O Nascimento de Brasília
Luiz Carlos Bettiol*
Uma capital bem no meio do país foi, por muito tempo, uma aspiração nacional e uma antiga cláusula constitucional sempre negligenciada até 1955.
Durante a campanha para a eleição de outubro daquele ano a proposta ganhou corpo nas ruas e um lugar de destaque nos palanques e nos programas de governo dos candidatos. Eleito Juscelino Kubitschek, Brasília tornou-se a meta síntese do seu plano de governo e, por consequência, o alvo preferido da oposição.
O apoio arrebatado dos estudantes da época, em particular dos acadêmicos de direito, foi decisivo na sustentação do Plano de Metas e para a mudança da Capital. Em 1957, o Centro Acadêmico XI de Agosto e o Centro Acadêmico de XI de Maio da Faculdade de Direito de Goiás realizaram, em São Paulo e em Goiânia, a Primeira Semana Nacional Mudancista em apoio à transferência da Capital. Nessa ocasião ouviram um comovido apelo de JK : “Presidente da República não me pego de pedir-vos ajuda”.
Natural que os estudantes de Direito daquela quadra, comprometidos com a mudança, cúmplices da empreitada, uma vez inaugurada a cidade fossem atraídos dos seus Estados de origem para a aventura de viver a cidade e ali começarem a vida, como fizeram o Antonio Carlos Ozório, o Pertence, o Mauricio Correa, o Gordilho, o Arturo Buzzi, o Grossi, o Eduardo Ribeiro, o Humberto Gomes de Barros, o José de Campos Amaral, o José Jerônimo, todos com forte militância na política universitária em São Paulo, no Rio, na Bahia, no Rio Grande do Sul, em Alagoas, enquanto Brasília era construída.
Não foi por outra razão que, quando aqui cheguei, já encontrei duas colegas da minha Turma (1959), Áurea Campos Koelliker e Rosa Villa Rios, associadas ao Dr. Inezil Penna Marinho, no primeiro escritório de advocacia do Plano Piloto instalado num trailer estacionado em frente ao Bloco VI, na Esplanada dos Ministérios, onde funcionava apertado todo o aparato judicial existente e que, na sua maior parte, veio para Brasília entre contrariado e resignado.
Alguns ministros não escondiam seu desagrado e seu inconformismo. Dava para entender, Brasília, nos primeiros dias, era pouco mais que um canteiro de obras. O que não faltava era poeira. Poeira de todo lado. Vermelha. Não só os ministros dos tribunais, mas boa parte dos funcionários graduados, se pudessem, esquecem a tal dobradinha, o apartamento funcional que juntada na mesma superquadra o Ministro e o contínuo, dariam o dito pelo não dito, tomariam o primeiro Electra e voltariam voando para o Rio de Janeiro.
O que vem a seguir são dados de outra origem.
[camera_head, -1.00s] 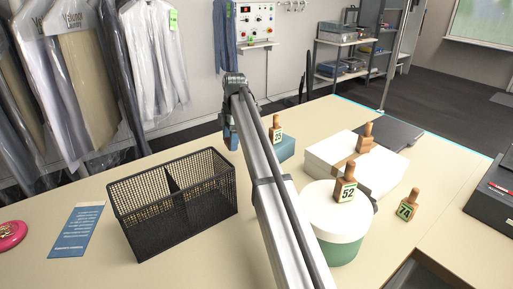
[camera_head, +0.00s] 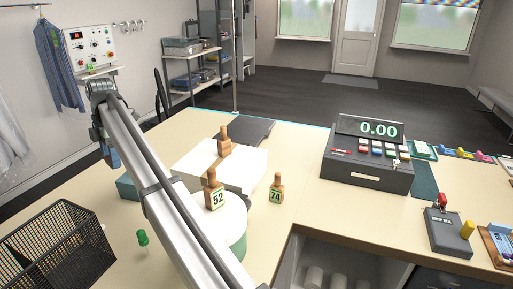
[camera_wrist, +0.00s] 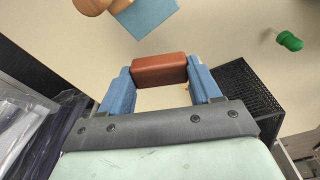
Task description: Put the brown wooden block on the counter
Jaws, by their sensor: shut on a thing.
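My gripper (camera_wrist: 160,76) is shut on the brown wooden block (camera_wrist: 160,68), a reddish-brown piece with rounded edges held across between the two blue fingers. In the wrist view the beige counter (camera_wrist: 225,40) lies beyond the block. I cannot tell the gap between block and counter. In the head view the gripper (camera_head: 109,152) shows as a blue finger at the counter's back left side. The block is hidden there. The counter (camera_head: 335,205) also spreads across the head view.
A black mesh basket (camera_head: 62,250), a green peg (camera_head: 142,238), a teal box (camera_head: 127,187), a white box (camera_head: 245,168), a round tub (camera_head: 238,222) and pegs tagged 52 (camera_head: 214,190) and 74 (camera_head: 277,188) stand around my arm. A cash register (camera_head: 368,155) stands right. Bare counter lies between.

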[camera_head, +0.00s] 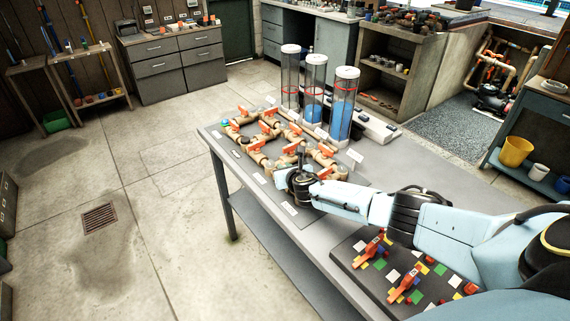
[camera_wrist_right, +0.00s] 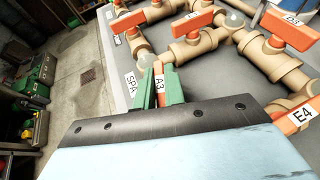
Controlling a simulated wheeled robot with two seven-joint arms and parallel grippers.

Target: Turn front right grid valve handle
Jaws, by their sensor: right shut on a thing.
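A grid of tan pipes (camera_head: 268,160) with orange valve handles lies on the grey table. My right gripper (camera_head: 291,173) is at the grid's near edge in the head view. In the right wrist view its green fingers (camera_wrist_right: 160,88) are shut on an orange handle labelled A3 (camera_wrist_right: 159,82). The fingers hide part of this handle and its valve. A handle labelled E4 (camera_wrist_right: 301,115) and one labelled D3 (camera_wrist_right: 291,25) are to the right, apart from the fingers. A white label reading SPA (camera_wrist_right: 131,84) lies just left of the fingers. My left gripper is not in view.
Several clear columns (camera_head: 315,88) with white caps stand behind the grid, some with blue liquid. A dark board (camera_head: 378,268) with coloured squares and two red-orange pieces lies at the table's near right, beneath my right arm. The floor left of the table is clear.

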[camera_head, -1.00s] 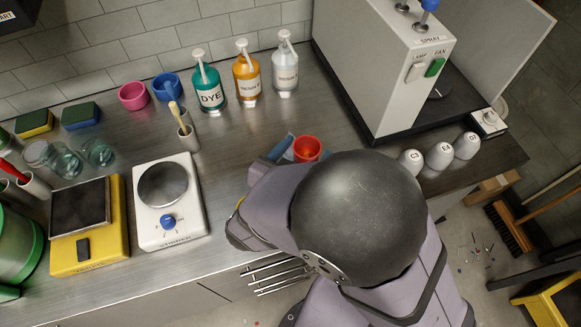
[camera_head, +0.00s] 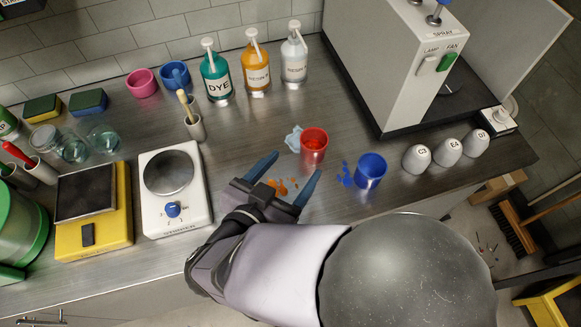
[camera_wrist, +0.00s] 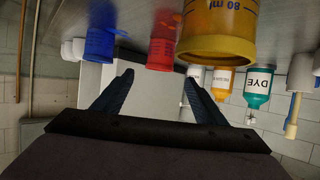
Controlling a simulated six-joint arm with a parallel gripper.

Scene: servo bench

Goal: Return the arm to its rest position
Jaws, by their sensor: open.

Mas como, se o Governo não fazia outra coisa senão dar cumprimento a um vetusto preceito constitucional?
1. A própria OAB chegou a aprovar um parecer contrário à transferência do STF e do TFR e votou uma moção de aplauso ao TST por resistir à mudança e quando esta postura foi contestada por alguns conselheiros, o Presidente Alcino Salazar ameaçou renunciar… O Conselho Federal, depois de muita resistência, de muita hesitação, só se transferiu para Brasília em 1986, vinte e seis anos depois, já na Presidência de Hermann Assis Baeta.
2. No Bloco VI, destinado ao Ministério da Justiça, funcionava o TFR do Min. Afranio Costa, com seus 9 ministros, o TSE do Min. Nelson Hungria, o Tribunal de Justiça, do Des. Hugo Auler, com seus 7 desembargadores, uns poucos juízes de Direitos e substitutos, a Justiça do Trabalho, a Subprocuradoria Geral da República do Min. Carlos Medeiros, o MP local, do Dr. Guimarães Lima. A Justiça Federal viria a ser criada alguns anos depois.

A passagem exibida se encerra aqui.